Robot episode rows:

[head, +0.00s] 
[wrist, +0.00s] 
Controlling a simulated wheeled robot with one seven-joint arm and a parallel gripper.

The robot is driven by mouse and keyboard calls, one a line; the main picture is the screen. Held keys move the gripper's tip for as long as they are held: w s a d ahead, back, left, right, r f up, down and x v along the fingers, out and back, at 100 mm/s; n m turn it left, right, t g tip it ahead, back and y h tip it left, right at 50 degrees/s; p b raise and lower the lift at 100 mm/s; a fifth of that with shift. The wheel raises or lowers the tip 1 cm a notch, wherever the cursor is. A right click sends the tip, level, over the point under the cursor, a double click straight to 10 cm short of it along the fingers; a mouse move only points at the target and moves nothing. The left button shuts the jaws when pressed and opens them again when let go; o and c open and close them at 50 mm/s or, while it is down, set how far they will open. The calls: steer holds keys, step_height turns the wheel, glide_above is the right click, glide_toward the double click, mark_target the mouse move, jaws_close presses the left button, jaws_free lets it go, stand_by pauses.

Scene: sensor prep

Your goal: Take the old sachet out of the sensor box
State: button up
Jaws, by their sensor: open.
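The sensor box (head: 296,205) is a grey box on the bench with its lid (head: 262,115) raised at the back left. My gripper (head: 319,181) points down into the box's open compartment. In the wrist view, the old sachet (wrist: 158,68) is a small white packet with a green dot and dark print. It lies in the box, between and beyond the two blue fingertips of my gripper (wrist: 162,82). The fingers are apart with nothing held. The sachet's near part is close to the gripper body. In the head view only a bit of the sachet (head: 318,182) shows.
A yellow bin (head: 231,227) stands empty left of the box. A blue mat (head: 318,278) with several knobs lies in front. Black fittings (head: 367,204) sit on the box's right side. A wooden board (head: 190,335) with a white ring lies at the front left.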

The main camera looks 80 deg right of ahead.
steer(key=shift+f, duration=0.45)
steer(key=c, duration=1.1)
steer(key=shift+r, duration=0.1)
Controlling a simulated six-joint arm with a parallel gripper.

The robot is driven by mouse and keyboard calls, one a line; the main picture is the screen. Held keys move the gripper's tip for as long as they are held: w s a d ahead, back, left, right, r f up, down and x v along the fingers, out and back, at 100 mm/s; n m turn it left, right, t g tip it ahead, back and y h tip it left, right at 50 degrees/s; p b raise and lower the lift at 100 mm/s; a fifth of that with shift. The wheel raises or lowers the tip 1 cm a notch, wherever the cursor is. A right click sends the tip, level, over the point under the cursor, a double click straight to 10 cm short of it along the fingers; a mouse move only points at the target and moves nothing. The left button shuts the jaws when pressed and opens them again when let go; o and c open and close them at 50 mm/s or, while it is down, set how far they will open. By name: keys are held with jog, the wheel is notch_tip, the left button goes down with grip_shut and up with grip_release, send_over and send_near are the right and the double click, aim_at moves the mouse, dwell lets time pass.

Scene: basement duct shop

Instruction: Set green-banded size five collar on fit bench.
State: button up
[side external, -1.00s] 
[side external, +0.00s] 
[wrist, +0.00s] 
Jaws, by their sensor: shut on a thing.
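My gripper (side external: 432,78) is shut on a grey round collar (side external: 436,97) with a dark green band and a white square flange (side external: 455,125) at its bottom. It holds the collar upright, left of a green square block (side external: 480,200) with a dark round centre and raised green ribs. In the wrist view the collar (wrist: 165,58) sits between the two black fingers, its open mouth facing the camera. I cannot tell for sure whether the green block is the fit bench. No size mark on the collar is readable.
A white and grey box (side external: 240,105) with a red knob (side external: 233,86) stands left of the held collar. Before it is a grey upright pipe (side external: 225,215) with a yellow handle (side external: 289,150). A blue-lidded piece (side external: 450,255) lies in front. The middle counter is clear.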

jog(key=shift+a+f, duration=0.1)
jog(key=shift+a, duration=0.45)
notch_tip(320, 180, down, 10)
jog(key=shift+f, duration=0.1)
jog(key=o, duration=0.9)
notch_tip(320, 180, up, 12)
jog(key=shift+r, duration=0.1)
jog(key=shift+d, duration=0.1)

WHAT YOU ARE ASKED TO DO:
Write an exact transcription of every entry above.

CORRECT ANSWER:
[head, +0.00s] 
[wrist, +0.00s] 
Controlling a simulated wheeled robot with one seven-joint arm and a parallel gripper.

The robot is driven by mouse and keyboard calls, one a line; the main picture is the screen. Held keys move the gripper's tip for as long as they are held: w s a d ahead, back, left, right, r f up, down and x v along the fingers, out and back, at 100 mm/s; n m turn it left, right, t g tip it ahead, back and y h tip it left, right at 50 degrees/s; p b raise and lower the lift at 100 mm/s; a fifth of that with shift. The wheel raises or lowers the tip 1 cm a notch, wherever the cursor is. A right click sends the tip, level, over the point under the cursor, a double click straight to 10 cm short of it along the fingers; a mouse move only points at the target and moves nothing. The left button shuts the jaws when pressed and opens them again when let go; o and c open and close them at 50 mm/s or, while it is down, set how far they will open. The calls: steer holds keys, step_height turns the wheel, glide_above is the right click, glide_toward the double click, mark_target the mouse move, jaws_close presses the left button, jaws_free lets it go, stand_by pauses.

Scene: sensor prep

Your goal: Take the old sachet out of the sensor box
State: button up
Jaws, by their sensor: open.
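The sensor box (head: 296,205) is a grey box on the bench with its lid (head: 262,115) raised at the back left. My gripper (head: 319,181) points down into the box's open compartment. In the wrist view, the old sachet (wrist: 158,68) is a small white packet with a green dot and dark print. It lies in the box, between and beyond the two blue fingertips of my gripper (wrist: 162,82). The fingers are apart with nothing held. The sachet's near part is close to the gripper body. In the head view only a bit of the sachet (head: 318,182) shows.
A yellow bin (head: 231,227) stands empty left of the box. A blue mat (head: 318,278) with several knobs lies in front. Black fittings (head: 367,204) sit on the box's right side. A wooden board (head: 190,335) with a white ring lies at the front left.

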The main camera looks 80 deg right of ahead.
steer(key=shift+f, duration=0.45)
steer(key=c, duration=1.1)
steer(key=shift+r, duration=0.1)
Controlling a simulated six-joint arm with a parallel gripper.

The robot is driven by mouse and keyboard calls, one a line; the main picture is the screen. Held keys move the gripper's tip for as long as they are held: w s a d ahead, back, left, right, r f up, down and x v along the fingers, out and back, at 100 mm/s; n m turn it left, right, t g tip it ahead, back and y h tip it left, right at 50 degrees/s; p b raise and lower the lift at 100 mm/s; a fifth of that with shift. The wheel raises or lowers the tip 1 cm a notch, wherever the cursor is. A right click sends the tip, level, over the point under the cursor, a double click straight to 10 cm short of it along the fingers; a mouse move only points at the target and moves nothing. The left button shuts the jaws when pressed and opens them again when let go; o and c open and close them at 50 mm/s or, while it is down, set how far they will open. By name: keys are held with jog, the wheel is notch_tip, the left button goes down with grip_shut and up with grip_release, send_over and send_near are the right and the double click, aim_at moves the mouse, dwell lets time pass.

Scene: basement duct shop

Instruction: Set green-banded size five collar on fit bench.
State: button up
[side external, -1.00s] 
[side external, +0.00s] 
[wrist, +0.00s] 
Jaws, by their sensor: shut on a thing.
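My gripper (side external: 432,78) is shut on a grey round collar (side external: 436,97) with a dark green band and a white square flange (side external: 455,125) at its bottom. It holds the collar upright, left of a green square block (side external: 480,200) with a dark round centre and raised green ribs. In the wrist view the collar (wrist: 165,58) sits between the two black fingers, its open mouth facing the camera. I cannot tell for sure whether the green block is the fit bench. No size mark on the collar is readable.
A white and grey box (side external: 240,105) with a red knob (side external: 233,86) stands left of the held collar. Before it is a grey upright pipe (side external: 225,215) with a yellow handle (side external: 289,150). A blue-lidded piece (side external: 450,255) lies in front. The middle counter is clear.

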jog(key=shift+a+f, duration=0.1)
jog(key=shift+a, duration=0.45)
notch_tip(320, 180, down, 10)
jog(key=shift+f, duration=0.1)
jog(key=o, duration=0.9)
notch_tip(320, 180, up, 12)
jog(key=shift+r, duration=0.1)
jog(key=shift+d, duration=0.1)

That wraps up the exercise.